Renzi ha detto che se vince il No non vuole guidare né appoggiare un “governicchio”, un governo tecnico o di scopo. Lei e la sinistra dem cosa farete?
«Questo non è un plebiscito in cui gli italiani devono decidere: Renzi sì, Renzi no, è un voto sulla Costituzione. È un grave errore sovrapporre le due cose. Per me non è in discussione la vita del governo, Renzi ha sbagliato fin dall’inizio a personalizzare il referendum, ma sbaglia ancora di più a continuare a farlo oggi».

Si, ma se Renzi il 5 sale al Quirinale e si dimette, mettiamo che il presidente Mattarella lo rimandi alle Camere lei cosa farebbe?
«Ho sempre votato la fiducia al governo Renzi, tranne sulla legge elettorale, perché la giudicavo profondamente sbagliata. Non avrei alcun problema a rivotare la fiducia dopo il 5».

Il premier dice: ci ho messo la faccia, le riforme sono il motivo fondante del mio governo, se perdo lascio.
«Ecco, facendo così lui trasforma il voto in un plebiscito, in una prova muscolare su di sé anziché sulla Costituzione. Per me è inaccettabile».

Mettiamo che un Renzi bis non avesse più la maggioranza, lei lo voterebbe un governo tecnico, di cui aveva parlato anche D’Alema?
«È uno scenario che non considero, non vedo pezzi della maggioranza indisponibili a sostenere il governo Renzo. Il segretario va rispettato e farà le sue scelte».

Lei ha deciso di votare No perché contrario al “combinato disposto” tra riforma e Italicum, ma ora il Pd ha deciso di cambiare la legge elettorale. Non crede ai lavori della commissione con Cuperlo?
«Un partito con 400 parlamentari non può cavarsela con un foglietto ambiguo e fumoso, mi suona tanto di “stai sereno”. Quando il Pd ha voluto approvare l’Italicum ha messo la fiducia, cambiato dieci membri in commissione, si è dimesso un capogruppo ma il Pd è andato avanti come un carro armato. E ora, nonostante quel foglietto, l’Italicum resta dov’è».

Tra le persone che incontra chi voterà No lo fa nel merito o per mandare via Renzi?

«Colgo molti argomenti di merito, primo fra tutti il timore di mettere troppo potere nelle mani di uno, un vero e proprio governo del Capo. E ci sono richieste per un Pd più a sinistra, molti dubbi su un Verdini padre costituente…».

Mettiamo che, attraverso Verdini, Alfano torni all’ovile di Berlusconi per dare vita a un governo tecnico.

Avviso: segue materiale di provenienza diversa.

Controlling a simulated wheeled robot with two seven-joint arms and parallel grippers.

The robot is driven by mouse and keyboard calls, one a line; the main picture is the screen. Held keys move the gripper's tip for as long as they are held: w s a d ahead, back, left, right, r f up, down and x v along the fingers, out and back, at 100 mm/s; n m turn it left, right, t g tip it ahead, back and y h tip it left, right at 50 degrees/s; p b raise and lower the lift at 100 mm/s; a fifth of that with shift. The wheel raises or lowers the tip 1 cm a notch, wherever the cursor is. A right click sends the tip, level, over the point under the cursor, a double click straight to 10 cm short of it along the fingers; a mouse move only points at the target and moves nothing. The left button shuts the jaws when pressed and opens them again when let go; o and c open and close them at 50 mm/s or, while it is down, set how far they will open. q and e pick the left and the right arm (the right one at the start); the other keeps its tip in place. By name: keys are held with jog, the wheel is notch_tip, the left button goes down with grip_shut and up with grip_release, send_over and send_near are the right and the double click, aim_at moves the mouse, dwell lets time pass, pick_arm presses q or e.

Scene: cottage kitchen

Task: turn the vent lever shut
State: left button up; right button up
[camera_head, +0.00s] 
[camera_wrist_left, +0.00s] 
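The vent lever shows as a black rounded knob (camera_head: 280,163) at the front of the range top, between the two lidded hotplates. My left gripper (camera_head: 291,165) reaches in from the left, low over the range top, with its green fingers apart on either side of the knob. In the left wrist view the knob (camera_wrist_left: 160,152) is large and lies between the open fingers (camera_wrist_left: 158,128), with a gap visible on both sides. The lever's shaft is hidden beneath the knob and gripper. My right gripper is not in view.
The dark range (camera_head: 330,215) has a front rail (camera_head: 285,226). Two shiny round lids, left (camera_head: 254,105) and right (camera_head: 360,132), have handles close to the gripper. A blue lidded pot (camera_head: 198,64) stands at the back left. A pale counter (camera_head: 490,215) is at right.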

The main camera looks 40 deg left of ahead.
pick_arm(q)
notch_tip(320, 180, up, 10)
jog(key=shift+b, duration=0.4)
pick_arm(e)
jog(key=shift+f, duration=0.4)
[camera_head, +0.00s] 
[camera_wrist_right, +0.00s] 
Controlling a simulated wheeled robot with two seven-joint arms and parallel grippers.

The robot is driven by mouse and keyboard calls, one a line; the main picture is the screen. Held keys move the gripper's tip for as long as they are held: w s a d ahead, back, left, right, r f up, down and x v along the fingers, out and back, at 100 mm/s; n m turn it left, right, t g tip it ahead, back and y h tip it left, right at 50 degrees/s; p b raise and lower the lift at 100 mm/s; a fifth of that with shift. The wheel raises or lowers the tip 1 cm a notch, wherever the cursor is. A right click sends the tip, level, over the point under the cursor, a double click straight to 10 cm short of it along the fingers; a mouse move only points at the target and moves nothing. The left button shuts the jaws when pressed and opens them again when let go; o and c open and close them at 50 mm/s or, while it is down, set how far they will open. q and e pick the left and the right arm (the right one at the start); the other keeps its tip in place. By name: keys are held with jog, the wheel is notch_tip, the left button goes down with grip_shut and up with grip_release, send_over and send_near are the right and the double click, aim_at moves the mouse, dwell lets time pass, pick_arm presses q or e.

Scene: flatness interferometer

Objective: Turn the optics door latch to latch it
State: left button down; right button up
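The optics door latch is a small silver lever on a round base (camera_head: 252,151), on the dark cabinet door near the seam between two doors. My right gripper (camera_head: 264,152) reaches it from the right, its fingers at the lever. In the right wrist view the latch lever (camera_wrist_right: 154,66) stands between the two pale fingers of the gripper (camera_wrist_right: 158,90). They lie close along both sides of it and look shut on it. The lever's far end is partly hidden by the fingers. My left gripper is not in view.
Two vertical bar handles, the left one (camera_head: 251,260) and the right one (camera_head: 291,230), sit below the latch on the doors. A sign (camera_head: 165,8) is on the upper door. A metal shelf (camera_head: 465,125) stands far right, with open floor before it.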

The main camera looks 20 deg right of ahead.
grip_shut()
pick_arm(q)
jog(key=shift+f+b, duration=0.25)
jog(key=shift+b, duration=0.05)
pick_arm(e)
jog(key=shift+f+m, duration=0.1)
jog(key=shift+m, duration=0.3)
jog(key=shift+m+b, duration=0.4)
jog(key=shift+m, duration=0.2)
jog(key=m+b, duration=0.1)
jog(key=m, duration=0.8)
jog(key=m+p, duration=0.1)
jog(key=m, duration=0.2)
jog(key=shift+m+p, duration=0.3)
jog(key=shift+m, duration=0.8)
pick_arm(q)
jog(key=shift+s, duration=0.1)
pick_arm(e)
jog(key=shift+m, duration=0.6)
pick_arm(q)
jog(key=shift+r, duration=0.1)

«Penso che si possa continuare a governare con l’attuale maggioranza. È stato un errore allargare a Verdini perché i numeri ci sono, anche al Senato. L’alleanza con Alfano è indispensabile oggi per tenere in piedi il governo, allargare a Verdini no, perché dà il senso che si stia lavorando a una prospettiva politica. E io a quella non ci sto».